### [Directions]
Look through the lines below and state how many hold the word "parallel". Write only the number.

### [Data for this exercise]
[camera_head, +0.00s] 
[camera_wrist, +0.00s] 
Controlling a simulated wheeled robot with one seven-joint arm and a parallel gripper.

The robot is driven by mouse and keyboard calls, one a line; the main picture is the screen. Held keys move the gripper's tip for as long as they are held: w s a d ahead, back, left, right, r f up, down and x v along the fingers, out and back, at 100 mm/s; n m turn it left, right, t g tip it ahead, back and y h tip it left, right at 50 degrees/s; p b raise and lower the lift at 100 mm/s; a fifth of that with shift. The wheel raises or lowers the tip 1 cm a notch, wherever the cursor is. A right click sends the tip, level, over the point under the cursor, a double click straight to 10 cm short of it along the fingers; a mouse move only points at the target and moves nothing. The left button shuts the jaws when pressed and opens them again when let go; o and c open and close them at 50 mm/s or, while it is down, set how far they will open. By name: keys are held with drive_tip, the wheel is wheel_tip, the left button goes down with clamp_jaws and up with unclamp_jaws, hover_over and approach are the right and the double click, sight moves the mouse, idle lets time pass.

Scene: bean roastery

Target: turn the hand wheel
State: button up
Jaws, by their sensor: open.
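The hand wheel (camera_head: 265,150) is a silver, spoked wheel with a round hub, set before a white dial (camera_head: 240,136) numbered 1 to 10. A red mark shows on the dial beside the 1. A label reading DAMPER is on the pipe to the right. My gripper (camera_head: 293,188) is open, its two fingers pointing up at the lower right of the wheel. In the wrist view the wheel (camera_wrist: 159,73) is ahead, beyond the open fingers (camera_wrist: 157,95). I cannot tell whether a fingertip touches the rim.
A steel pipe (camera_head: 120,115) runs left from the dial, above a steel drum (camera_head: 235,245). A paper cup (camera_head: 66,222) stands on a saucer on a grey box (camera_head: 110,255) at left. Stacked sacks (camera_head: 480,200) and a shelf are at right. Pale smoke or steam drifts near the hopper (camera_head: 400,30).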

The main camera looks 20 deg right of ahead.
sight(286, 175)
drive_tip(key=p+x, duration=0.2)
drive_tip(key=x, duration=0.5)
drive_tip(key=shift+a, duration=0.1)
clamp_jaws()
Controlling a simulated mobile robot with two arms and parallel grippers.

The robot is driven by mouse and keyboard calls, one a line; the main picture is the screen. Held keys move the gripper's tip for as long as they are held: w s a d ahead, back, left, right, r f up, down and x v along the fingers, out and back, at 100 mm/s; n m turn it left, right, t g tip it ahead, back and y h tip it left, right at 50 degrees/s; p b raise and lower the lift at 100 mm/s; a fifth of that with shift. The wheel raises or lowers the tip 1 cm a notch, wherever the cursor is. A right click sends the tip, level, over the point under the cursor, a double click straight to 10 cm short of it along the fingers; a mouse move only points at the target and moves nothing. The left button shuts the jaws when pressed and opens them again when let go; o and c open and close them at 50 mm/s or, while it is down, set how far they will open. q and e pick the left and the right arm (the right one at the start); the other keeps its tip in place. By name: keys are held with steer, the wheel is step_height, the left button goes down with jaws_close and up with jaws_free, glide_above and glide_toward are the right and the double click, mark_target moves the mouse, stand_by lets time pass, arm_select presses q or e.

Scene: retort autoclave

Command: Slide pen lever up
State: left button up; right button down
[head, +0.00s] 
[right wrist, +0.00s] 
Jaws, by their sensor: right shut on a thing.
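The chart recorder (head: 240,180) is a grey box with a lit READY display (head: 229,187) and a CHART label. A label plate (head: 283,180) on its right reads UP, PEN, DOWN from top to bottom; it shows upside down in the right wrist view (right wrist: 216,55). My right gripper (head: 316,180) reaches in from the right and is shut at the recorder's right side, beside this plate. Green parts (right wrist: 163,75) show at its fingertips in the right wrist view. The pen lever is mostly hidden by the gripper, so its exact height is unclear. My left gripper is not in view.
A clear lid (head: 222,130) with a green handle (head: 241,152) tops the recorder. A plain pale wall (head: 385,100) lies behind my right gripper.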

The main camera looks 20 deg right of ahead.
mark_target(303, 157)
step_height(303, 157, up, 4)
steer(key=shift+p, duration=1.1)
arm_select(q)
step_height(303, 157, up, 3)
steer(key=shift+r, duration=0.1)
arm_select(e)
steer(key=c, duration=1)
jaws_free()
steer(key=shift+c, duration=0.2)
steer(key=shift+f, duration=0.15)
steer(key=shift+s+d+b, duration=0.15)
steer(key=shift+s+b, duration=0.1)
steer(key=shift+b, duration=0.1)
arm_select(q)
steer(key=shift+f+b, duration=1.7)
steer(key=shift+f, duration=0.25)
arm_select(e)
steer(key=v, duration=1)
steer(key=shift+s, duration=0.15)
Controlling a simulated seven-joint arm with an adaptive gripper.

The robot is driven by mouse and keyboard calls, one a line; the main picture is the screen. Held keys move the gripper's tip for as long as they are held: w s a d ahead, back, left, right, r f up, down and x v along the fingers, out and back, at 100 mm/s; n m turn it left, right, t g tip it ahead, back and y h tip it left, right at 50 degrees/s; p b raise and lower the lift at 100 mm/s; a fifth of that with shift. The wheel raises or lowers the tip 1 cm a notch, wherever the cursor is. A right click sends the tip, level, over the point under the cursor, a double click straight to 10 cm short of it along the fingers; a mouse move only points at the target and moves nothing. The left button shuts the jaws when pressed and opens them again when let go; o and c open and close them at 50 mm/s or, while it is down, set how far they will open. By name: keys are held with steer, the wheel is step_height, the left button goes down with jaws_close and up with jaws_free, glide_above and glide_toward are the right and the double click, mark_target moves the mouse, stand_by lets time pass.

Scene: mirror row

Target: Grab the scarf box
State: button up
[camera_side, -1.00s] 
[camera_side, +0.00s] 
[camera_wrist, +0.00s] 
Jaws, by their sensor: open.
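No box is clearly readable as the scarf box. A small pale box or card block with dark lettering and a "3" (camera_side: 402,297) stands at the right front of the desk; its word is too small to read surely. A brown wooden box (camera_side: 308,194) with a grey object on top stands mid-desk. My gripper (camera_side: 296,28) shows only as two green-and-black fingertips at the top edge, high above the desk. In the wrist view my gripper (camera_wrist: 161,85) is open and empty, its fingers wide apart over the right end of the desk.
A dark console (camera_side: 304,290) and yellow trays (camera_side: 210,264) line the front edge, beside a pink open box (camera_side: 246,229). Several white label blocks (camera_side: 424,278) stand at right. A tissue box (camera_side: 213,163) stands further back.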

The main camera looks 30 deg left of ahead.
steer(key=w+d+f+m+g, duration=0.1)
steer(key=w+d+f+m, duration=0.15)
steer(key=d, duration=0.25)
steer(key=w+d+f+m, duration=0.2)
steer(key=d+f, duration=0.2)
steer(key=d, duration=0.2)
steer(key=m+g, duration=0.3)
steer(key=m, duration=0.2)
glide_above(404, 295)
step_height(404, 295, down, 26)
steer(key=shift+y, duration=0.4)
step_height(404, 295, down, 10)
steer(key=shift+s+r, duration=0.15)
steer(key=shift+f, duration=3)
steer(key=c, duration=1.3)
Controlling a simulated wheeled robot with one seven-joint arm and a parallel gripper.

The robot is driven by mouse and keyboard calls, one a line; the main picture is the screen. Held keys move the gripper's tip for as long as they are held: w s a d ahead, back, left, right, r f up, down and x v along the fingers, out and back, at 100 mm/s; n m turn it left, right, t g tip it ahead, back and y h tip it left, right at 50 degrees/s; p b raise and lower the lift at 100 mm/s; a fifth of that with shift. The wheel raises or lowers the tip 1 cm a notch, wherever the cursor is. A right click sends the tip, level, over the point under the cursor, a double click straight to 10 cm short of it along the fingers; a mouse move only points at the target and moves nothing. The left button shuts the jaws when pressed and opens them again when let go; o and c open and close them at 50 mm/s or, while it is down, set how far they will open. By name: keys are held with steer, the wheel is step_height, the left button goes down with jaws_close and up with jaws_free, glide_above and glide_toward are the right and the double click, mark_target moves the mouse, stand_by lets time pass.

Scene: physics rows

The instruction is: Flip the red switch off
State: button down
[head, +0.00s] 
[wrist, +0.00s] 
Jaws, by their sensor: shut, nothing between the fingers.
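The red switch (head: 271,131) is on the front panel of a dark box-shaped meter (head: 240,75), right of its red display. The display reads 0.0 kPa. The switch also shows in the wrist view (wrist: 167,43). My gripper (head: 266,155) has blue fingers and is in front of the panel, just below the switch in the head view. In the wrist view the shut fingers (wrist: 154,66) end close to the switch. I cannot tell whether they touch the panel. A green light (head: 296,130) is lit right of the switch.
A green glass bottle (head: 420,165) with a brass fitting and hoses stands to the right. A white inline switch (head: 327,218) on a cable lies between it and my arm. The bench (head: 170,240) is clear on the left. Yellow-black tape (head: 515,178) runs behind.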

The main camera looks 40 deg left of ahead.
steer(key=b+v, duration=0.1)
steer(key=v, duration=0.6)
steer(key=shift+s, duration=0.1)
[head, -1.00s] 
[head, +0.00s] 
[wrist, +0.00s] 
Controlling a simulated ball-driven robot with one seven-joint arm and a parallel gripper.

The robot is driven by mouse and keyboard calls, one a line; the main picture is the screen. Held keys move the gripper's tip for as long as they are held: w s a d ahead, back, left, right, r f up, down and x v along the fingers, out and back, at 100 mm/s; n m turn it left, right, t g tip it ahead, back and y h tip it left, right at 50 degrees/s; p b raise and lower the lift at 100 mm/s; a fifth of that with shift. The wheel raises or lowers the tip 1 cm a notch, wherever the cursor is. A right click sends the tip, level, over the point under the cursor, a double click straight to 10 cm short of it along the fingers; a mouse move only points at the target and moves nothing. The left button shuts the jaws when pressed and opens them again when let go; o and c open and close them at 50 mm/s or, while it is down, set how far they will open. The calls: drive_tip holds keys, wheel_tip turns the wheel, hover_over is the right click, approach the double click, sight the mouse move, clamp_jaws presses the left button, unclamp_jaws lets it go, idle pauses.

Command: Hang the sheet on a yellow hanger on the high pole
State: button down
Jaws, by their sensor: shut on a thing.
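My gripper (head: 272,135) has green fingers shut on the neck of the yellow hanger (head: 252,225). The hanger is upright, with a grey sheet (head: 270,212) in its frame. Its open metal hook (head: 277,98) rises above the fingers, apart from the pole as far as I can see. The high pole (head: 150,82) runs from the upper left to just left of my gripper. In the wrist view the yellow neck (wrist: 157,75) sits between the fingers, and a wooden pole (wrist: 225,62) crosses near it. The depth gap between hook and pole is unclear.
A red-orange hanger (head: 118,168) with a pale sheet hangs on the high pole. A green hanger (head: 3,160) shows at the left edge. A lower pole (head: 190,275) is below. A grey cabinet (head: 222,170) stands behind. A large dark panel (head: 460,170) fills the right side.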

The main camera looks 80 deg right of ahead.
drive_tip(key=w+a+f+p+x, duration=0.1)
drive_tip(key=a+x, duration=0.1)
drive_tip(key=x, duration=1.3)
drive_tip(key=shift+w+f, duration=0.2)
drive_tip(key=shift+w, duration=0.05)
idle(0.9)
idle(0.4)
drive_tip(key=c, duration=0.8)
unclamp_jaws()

### [Response to this exercise]
4